Can someone post a picture for the thing?
I can't connect to the site for some reason.
 
Sieg said:
Can someone post a picture for the thing?
I can't connect to the site for some reason.

You can't get the BBC thanks to the Great Firewall of China... :|

Here's the article:

Lab fireball 'may be black hole'

Creating the conditions for the formation of black holes is one of the aims of particle physics.
A fireball created in a US particle accelerator has the characteristics of a black hole, a physicist has said.
It was generated at the Relativistic Heavy Ion Collider (RHIC) in New York, US, which smashes beams of gold nuclei together at near light speeds.

Horatiu Nastase says his calculations show that the core of the fireball has a striking similarity to a black hole.

His work has been published on the pre-print website arxiv.org and is reported in New Scientist magazine.

When the gold nuclei smash into each other they are broken down into particles called quarks and gluons.

These form a ball of plasma about 300 times hotter than the surface of the Sun. It can be detected because it absorbs jets of particles produced by the beam collisions.
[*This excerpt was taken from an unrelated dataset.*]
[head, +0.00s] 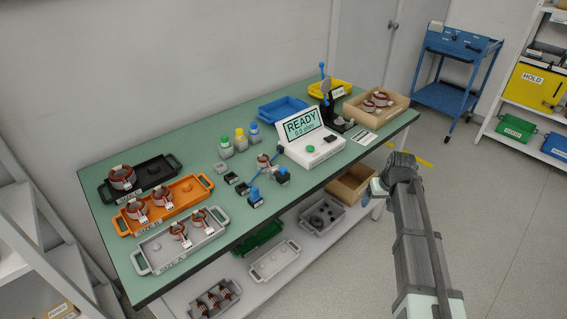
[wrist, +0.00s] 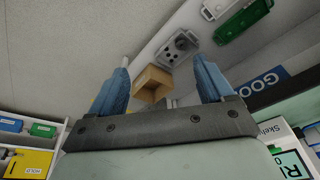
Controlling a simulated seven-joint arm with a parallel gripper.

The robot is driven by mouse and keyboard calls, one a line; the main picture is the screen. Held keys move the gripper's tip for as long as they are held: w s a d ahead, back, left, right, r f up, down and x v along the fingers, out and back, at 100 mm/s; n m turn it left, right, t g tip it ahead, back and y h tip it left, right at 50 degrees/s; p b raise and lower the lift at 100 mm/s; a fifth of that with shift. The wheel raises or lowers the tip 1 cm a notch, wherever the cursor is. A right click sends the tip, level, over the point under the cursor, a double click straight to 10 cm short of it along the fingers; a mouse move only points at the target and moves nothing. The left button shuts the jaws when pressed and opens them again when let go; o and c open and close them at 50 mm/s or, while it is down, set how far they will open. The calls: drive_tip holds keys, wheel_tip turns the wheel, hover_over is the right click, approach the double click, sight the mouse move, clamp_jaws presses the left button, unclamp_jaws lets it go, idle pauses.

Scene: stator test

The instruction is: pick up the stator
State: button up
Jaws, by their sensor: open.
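Several stators, copper-red rings with white parts, stand on the green table. One stator (head: 122,177) is in the black tray (head: 160,178), two (head: 161,196) in the orange tray (head: 188,199), and two (head: 198,218) in the grey tray (head: 172,260). More stators (head: 380,98) sit in the tan tray (head: 397,111) at the far right. A small reddish-white part (head: 263,161), perhaps another stator, stands mid-table among blue-topped pieces. My gripper (head: 377,188) is off the table's front right edge, apart from every stator. In the wrist view its blue fingers (wrist: 162,67) are spread and empty.
A white tester reading READY (head: 318,153) and a dark stand (head: 327,98) occupy the table's right half. Bottles (head: 239,138) and a blue tray (head: 282,109) stand behind. The lower shelf holds bins and a cardboard box (head: 351,184). A blue cart (head: 446,95) stands at right.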

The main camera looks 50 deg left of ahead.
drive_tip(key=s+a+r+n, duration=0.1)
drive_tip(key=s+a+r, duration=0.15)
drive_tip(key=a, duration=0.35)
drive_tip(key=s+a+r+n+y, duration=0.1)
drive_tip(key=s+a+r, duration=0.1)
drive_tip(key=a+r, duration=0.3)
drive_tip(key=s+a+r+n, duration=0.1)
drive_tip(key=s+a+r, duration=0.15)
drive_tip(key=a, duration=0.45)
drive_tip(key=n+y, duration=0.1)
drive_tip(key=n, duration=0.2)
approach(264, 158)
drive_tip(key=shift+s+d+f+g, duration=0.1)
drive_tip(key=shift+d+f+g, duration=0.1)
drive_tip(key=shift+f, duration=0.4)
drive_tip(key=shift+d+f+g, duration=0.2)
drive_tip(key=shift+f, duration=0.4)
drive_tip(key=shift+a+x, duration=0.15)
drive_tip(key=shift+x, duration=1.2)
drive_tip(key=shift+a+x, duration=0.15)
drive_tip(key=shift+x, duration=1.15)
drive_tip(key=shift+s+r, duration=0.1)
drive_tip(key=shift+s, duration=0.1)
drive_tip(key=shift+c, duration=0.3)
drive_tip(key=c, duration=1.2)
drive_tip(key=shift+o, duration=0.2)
But Nastase, of Brown University in Providence, Rhode Island, says there is something unusual about this fireball.

Ten times as many jets were being absorbed by the fireball as were predicted by calculations.

The Brown researcher thinks the particles are disappearing into the fireball's core and reappearing as thermal radiation, just as matter falls into a black hole and comes out as "Hawking" radiation.

Related Links:
http://www.newscientist.com/
http://arxiv.org/

The picture featured isn't the actual black hole they created, it's just a standard black hole picture.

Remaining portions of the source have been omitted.